#### Work to do
The lines to print start at the one containing "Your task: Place" and end at the one containing "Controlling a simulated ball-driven"; print them exactly, ends included, and only them.

------ Items

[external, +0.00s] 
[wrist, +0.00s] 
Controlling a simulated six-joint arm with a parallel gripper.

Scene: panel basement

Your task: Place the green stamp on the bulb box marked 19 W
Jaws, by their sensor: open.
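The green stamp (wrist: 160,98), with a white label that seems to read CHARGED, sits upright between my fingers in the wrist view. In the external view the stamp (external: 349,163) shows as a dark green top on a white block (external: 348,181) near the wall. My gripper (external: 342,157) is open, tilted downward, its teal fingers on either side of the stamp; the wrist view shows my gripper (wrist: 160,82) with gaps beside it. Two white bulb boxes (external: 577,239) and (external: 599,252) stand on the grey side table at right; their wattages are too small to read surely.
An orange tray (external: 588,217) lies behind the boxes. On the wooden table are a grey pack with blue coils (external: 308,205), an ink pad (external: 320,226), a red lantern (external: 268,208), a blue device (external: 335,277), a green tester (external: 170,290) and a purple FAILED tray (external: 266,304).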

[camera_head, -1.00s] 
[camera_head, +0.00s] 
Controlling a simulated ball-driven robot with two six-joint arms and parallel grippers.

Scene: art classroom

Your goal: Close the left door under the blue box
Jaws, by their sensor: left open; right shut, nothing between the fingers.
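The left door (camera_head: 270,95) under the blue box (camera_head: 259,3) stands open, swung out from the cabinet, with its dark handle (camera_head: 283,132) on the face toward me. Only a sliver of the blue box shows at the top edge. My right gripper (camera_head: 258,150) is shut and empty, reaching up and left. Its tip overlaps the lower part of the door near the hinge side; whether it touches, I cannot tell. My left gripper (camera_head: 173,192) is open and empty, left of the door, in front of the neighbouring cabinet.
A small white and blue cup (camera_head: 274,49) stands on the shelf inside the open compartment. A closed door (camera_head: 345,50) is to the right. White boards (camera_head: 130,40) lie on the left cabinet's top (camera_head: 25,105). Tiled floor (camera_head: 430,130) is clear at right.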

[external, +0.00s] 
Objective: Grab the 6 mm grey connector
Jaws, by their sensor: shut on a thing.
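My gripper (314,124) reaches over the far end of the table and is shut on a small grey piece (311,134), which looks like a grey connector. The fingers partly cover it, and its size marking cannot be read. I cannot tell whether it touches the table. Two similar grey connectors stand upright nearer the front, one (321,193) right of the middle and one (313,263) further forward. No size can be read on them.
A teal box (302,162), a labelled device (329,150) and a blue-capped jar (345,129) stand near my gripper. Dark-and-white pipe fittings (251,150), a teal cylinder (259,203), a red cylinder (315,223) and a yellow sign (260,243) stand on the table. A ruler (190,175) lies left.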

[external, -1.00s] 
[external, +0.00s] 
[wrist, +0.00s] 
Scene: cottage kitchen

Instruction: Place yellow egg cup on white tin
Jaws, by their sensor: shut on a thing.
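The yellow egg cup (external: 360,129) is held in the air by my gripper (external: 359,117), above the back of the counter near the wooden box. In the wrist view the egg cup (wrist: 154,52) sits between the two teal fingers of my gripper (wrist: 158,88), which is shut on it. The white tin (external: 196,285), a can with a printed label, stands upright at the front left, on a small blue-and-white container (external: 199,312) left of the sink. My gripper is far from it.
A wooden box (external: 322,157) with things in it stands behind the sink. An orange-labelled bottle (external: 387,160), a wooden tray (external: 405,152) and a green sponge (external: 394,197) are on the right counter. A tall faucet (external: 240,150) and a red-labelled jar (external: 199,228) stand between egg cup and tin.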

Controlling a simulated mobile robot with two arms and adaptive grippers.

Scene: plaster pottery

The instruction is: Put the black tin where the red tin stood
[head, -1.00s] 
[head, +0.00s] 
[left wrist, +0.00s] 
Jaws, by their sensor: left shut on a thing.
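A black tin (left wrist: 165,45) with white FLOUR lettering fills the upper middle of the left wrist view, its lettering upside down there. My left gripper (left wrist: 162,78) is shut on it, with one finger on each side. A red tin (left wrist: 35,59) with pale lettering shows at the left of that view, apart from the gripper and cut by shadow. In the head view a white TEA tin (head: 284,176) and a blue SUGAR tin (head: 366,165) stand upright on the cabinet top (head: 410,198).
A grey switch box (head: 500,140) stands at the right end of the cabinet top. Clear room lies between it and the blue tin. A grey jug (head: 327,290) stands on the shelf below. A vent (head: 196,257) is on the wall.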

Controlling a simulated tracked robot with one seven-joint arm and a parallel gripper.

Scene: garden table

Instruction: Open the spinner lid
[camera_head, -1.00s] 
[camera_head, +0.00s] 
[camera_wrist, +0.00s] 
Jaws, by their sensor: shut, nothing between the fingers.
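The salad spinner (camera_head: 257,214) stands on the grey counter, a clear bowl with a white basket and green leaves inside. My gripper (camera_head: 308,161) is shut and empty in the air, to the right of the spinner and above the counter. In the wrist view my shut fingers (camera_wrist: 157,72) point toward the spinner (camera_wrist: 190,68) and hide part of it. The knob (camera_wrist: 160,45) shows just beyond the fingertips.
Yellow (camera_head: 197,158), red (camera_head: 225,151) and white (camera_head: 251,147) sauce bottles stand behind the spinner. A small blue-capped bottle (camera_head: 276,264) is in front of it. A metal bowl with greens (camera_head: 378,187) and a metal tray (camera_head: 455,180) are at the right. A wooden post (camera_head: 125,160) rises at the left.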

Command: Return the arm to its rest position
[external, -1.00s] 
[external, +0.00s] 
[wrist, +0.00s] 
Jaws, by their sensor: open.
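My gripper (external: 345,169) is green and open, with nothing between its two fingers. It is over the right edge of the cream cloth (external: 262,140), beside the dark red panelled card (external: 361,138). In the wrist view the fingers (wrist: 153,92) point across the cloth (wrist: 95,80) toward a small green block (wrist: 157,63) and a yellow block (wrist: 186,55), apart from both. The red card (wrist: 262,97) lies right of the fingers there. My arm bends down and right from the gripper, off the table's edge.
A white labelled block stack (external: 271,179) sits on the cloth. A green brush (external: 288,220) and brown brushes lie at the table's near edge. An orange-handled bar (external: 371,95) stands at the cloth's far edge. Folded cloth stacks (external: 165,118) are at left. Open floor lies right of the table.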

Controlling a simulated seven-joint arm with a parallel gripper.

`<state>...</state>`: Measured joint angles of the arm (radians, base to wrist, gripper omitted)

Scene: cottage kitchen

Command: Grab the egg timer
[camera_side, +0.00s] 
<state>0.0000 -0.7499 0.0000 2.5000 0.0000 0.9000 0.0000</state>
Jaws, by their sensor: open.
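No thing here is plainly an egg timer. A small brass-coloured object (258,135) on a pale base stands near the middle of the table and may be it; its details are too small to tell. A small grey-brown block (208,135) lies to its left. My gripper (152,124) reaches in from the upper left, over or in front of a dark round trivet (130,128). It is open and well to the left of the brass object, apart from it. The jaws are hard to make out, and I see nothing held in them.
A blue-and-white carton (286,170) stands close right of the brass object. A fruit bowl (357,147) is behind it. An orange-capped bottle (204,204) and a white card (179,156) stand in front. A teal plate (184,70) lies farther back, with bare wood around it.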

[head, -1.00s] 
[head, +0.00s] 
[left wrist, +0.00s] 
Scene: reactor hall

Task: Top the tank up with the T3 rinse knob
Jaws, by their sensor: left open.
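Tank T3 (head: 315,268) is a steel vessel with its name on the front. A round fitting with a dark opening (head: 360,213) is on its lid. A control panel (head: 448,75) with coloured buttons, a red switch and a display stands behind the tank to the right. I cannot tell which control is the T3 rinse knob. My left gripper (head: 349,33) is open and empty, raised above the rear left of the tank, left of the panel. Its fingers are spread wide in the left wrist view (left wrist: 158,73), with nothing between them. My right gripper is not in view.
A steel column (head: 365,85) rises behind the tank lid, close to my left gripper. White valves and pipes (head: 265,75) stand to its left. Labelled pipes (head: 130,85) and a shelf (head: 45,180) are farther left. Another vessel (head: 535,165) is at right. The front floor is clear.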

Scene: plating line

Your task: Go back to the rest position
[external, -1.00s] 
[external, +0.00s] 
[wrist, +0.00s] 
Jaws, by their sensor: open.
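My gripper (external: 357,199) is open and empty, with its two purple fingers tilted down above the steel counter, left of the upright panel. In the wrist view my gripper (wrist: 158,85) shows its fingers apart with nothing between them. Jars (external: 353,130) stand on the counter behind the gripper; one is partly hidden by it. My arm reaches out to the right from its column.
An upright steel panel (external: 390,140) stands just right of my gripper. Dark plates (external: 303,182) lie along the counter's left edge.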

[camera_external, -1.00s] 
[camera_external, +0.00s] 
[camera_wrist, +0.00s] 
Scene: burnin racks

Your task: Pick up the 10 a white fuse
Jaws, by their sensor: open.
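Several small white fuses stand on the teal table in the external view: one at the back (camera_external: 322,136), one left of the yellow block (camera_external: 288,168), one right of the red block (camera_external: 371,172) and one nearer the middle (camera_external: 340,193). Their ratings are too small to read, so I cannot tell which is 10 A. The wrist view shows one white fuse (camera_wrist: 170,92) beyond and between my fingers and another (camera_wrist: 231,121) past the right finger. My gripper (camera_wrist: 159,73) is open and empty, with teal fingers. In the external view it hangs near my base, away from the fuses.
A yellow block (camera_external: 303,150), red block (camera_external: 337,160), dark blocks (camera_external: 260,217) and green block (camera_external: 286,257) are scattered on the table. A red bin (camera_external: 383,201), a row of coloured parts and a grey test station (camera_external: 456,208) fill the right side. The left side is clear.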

------------

#### Exercise result
Your task: Place the green stamp on the bulb box marked 19 W
Jaws, by their sensor: open.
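The green stamp (wrist: 160,98), with a white label that seems to read CHARGED, sits upright between my fingers in the wrist view. In the external view the stamp (external: 349,163) shows as a dark green top on a white block (external: 348,181) near the wall. My gripper (external: 342,157) is open, tilted downward, its teal fingers on either side of the stamp; the wrist view shows my gripper (wrist: 160,82) with gaps beside it. Two white bulb boxes (external: 577,239) and (external: 599,252) stand on the grey side table at right; their wattages are too small to read surely.
An orange tray (external: 588,217) lies behind the boxes. On the wooden table are a grey pack with blue coils (external: 308,205), an ink pad (external: 320,226), a red lantern (external: 268,208), a blue device (external: 335,277), a green tester (external: 170,290) and a purple FAILED tray (external: 266,304).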

[camera_head, -1.00s] 
[camera_head, +0.00s] 
Controlling a simulated ball-driven robot with two six-joint arms and parallel grippers.

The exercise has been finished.